The article suggests that two challenging assumptions may be at work:
- Firstly, that our experiences are influenced by our culture. If, in our culture, questioning and challenging are not encouraged, that will surely impact on our experience of learning. We will prefer to be told, rather than prefer to be allowed to discuss, hypothesise, synthesise and in effect, teach ourselves.
- Secondly, that the years and over which we have gained our experiences, and the quantity of those experiences, are not necessarily an indication of progress or quality. If I’ve been a trainer for 30 years, am I still doing the same old stuff the same old way I did it then, or have I consciously tried to learn more, adapt to changes, critically interpret and evaluate my training methods and learning material in order to effect successful transfer of knowledge? To put it bluntly, are you better because of the number of years you’ve been doing something, or because of the qualitative improvement and skills you have acquired and experienced over the years?
- An additional thought
I wonder to what extent facilitators of learning factor in the emotional intelligence component? At New Horizons we run a course on Assertiveness for example. What use is learning and practising the method, or understanding the concept, if at an emotional level, the student is fearful and anxious around the very situation that will require them to be assertive?
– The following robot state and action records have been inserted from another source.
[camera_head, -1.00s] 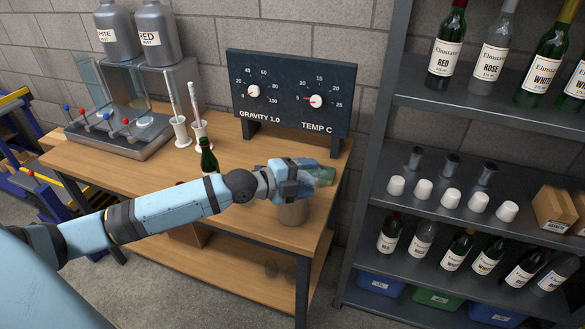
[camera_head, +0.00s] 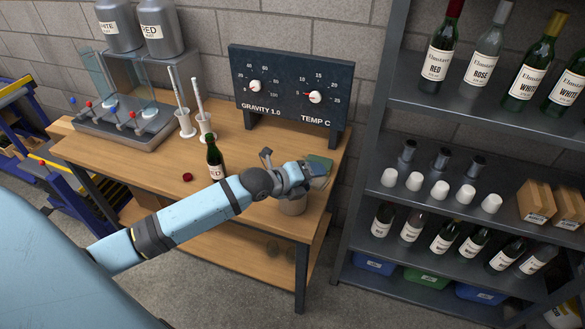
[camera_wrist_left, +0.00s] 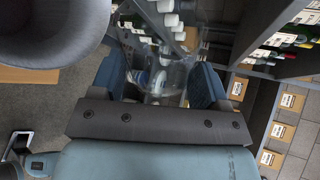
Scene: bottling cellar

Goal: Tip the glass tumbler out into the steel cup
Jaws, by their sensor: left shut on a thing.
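My left gripper (camera_head: 308,174) is shut on the clear glass tumbler, above and slightly right of the steel cup at the bench's right end. In the left wrist view the see-through tumbler (camera_wrist_left: 160,48) sits between the two blue finger pads. Shelf bottles lie sideways there, so the wrist is rolled over. I cannot make out any liquid or a stream. My right gripper is out of view.
A wooden bench (camera_head: 245,230) carries a dark green bottle (camera_head: 214,160), a red cap (camera_head: 187,177), white-based cylinders and a dial panel (camera_head: 290,88). A bottling rig (camera_head: 125,130) stands at left. A metal shelf (camera_head: 450,215) with bottles and white cups is close on the right.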

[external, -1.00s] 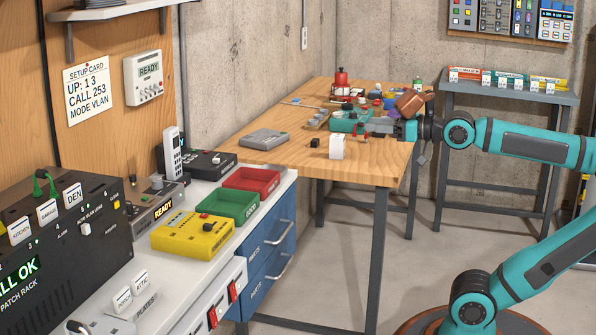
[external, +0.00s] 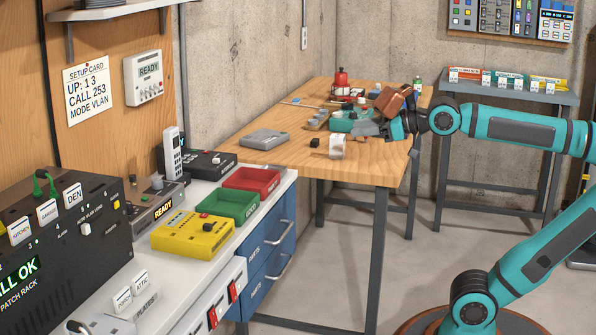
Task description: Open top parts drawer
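The blue top parts drawer (external: 262,243) is in the cabinet under the white counter, in the middle of the external view. It looks shut, its front level with the blue drawer (external: 262,281) below it. Its silver bar handle (external: 280,233) is free, with nothing touching it. My gripper (external: 366,128) is above the wooden workbench, up and to the right of the drawer and well apart from it. Its grey finger end points left; the fingers overlap in this view, so the opening between them cannot be made out. No held object is visible.
The wooden workbench (external: 300,160) holds a white roll (external: 337,146), a green tray (external: 343,121) and several small things near my gripper. Its grey front leg (external: 377,260) stands right of the drawers. The floor between the bench leg and my base is clear.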

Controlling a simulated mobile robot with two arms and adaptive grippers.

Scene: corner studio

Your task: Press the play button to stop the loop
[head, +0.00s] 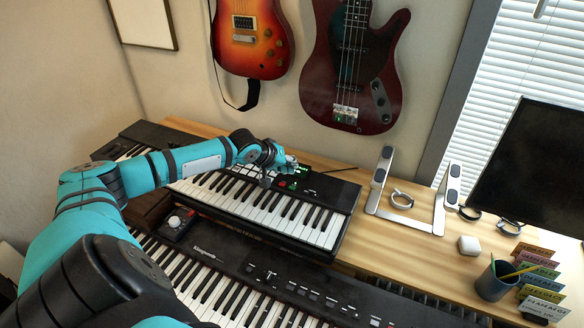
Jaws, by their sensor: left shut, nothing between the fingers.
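My left gripper (267,178) is shut and empty. It hangs over the back panel of the small upper keyboard (312,229), at the left side of a patch of lit controls. Just right of the fingers are small red and green lit buttons (288,184). A small dark green display (302,169) sits behind them. I cannot read any label, so I cannot tell which control is the play button. Part of the panel is hidden behind my gripper. Whether the fingertips touch the panel is too small to tell. My right gripper is out of view.
A larger black keyboard (262,283) lies in front and lower. A silver stand (437,210), white case (469,245), pen cup (493,283) and dark monitor (532,165) are on the right. Two guitars hang on the wall behind. Bare wooden desk (420,254) shows right of the upper keyboard.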

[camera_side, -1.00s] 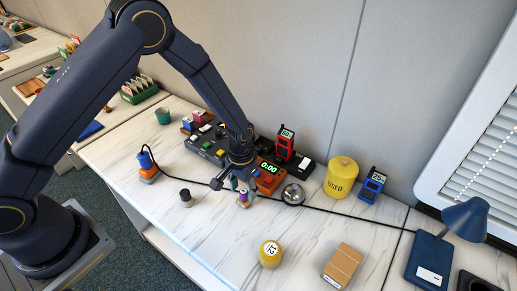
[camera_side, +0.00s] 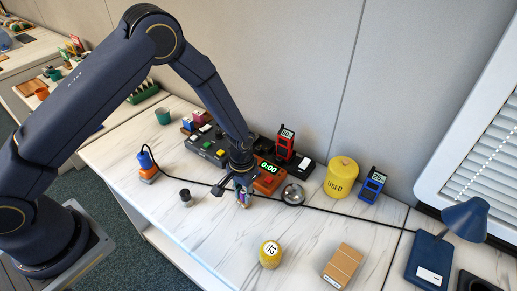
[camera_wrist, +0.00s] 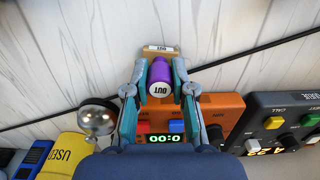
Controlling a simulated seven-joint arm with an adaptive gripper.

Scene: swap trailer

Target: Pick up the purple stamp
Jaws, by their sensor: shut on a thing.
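The purple stamp (camera_wrist: 159,74) stands between the fingers of my gripper (camera_wrist: 160,84) in the wrist view, its white end marked "OUT" facing the camera. A small tan base (camera_wrist: 160,49) with an "OUT" label shows just beyond it. My gripper is shut on the stamp, one teal-lined finger on each side. In the side view, my gripper (camera_side: 242,192) is low over the table, and its fingers hide most of the stamp. I cannot tell whether the stamp touches the table.
An orange timer (camera_side: 268,176) and a silver bell (camera_side: 292,194) stand close by. A black cable runs across the table behind the stamp. A yellow "USED" canister (camera_side: 341,178) is to the right, a dark-topped cylinder (camera_side: 186,198) to the left.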

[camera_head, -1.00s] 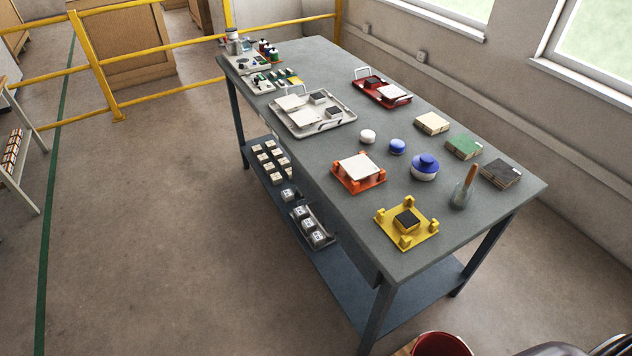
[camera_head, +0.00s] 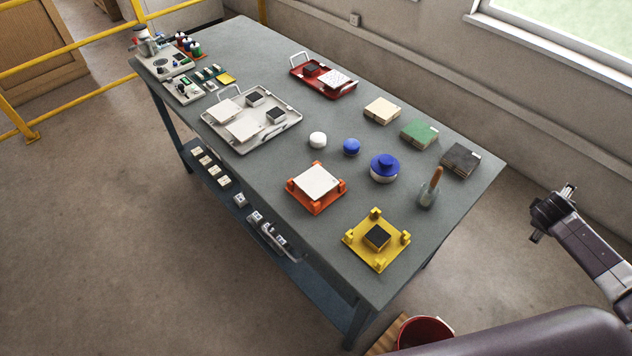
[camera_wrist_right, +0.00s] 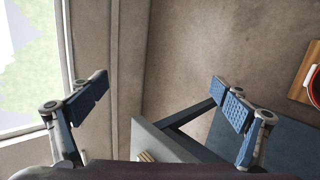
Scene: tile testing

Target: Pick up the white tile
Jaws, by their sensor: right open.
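A white tile (camera_head: 316,180) lies flat on an orange fixture (camera_head: 301,199) near the table's front edge in the head view. Two more white tiles (camera_head: 224,111) (camera_head: 243,126) lie in a grey tray (camera_head: 280,132) farther left, and a white, speckled-looking tile (camera_head: 335,78) lies in a red tray (camera_head: 318,88) at the back. My right gripper (camera_head: 550,212) is beyond the table's right end, well apart from the tiles. The right wrist view shows its fingers (camera_wrist_right: 161,98) spread and empty. My left gripper is not in view.
A yellow fixture (camera_head: 360,253) with a dark block, a brush-like tool with a brown handle (camera_head: 430,188), a blue-and-white container (camera_head: 384,171) and several stacks stand around the orange fixture. A wall runs behind the table.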

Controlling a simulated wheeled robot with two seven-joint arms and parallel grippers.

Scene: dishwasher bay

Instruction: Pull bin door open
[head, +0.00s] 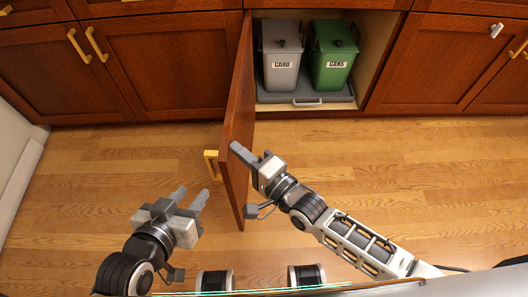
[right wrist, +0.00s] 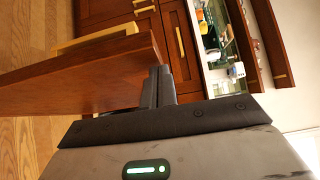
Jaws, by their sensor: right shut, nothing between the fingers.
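The wooden bin door (head: 238,110) stands swung out from the cabinet, seen nearly edge-on in the head view. Its yellow handle (head: 211,164) is on the outer face, to the left. My right gripper (head: 237,148) is shut and empty on the door's inner side, fingertips close to the panel near its free edge; whether they touch I cannot tell. In the right wrist view the closed fingers (right wrist: 157,78) are beside the door's edge (right wrist: 152,48), with the handle (right wrist: 95,38) beyond. My left gripper (head: 194,194) is open and empty, left of the door.
Inside the open cabinet, a grey bin (head: 281,62) and a green bin (head: 332,62) stand on a grey pull-out tray (head: 305,98). Closed cabinets (head: 150,65) flank it. The wooden floor (head: 420,170) in front is clear to the right.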

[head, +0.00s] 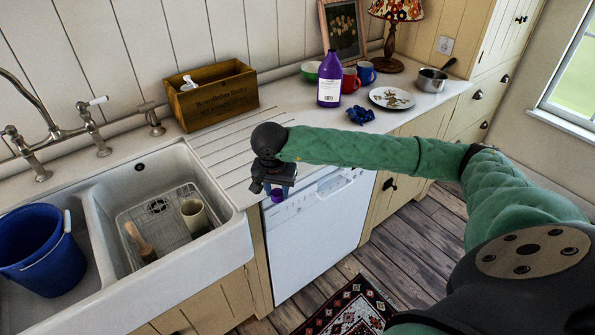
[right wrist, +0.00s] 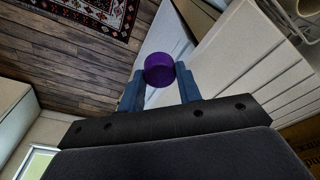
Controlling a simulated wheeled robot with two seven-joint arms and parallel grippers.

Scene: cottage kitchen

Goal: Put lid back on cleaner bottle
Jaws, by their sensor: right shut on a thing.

A student should not be learning to please the facilitator, but to learn and apply what they learn, in the real world.
In conclusion, I have tried to highlight that our learners are not a homogenous group of people about whom we can make assumptions, simply because they are adults. Gender, ethnicity, culture, emotional intelligence, the political arena, and many other factors, affect adult learning.
*Brookfield, Stephen, 1995. Adult Learning: An Overview.